START Provided material
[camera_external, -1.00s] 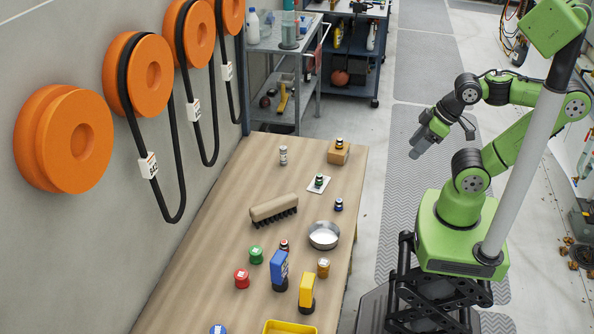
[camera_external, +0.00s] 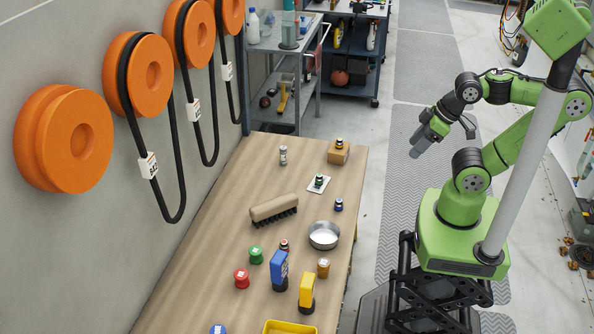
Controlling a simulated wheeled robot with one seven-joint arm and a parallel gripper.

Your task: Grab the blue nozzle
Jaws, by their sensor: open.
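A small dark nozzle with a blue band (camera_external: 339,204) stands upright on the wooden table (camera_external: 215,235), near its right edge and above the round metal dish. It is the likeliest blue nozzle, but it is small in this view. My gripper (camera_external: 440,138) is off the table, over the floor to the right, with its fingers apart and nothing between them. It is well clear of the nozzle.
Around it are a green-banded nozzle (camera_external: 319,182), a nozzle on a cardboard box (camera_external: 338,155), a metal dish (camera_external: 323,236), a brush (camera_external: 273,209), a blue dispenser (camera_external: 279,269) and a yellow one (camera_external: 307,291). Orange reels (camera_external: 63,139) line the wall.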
END Provided material
Instructions to follow: Retype the data above exactly; pictures are not part of the copy.

Solution for this problem:
[camera_external, -1.00s] 
[camera_external, +0.00s] 
Controlling a simulated wheeled robot with one seven-joint arm and a parallel gripper.

Your task: Grab the blue nozzle
Jaws, by their sensor: open.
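A small dark nozzle with a blue band (camera_external: 339,204) stands upright on the wooden table (camera_external: 215,235), near its right edge and above the round metal dish. It is the likeliest blue nozzle, but it is small in this view. My gripper (camera_external: 440,138) is off the table, over the floor to the right, with its fingers apart and nothing between them. It is well clear of the nozzle.
Around it are a green-banded nozzle (camera_external: 319,182), a nozzle on a cardboard box (camera_external: 338,155), a metal dish (camera_external: 323,236), a brush (camera_external: 273,209), a blue dispenser (camera_external: 279,269) and a yellow one (camera_external: 307,291). Orange reels (camera_external: 63,139) line the wall.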

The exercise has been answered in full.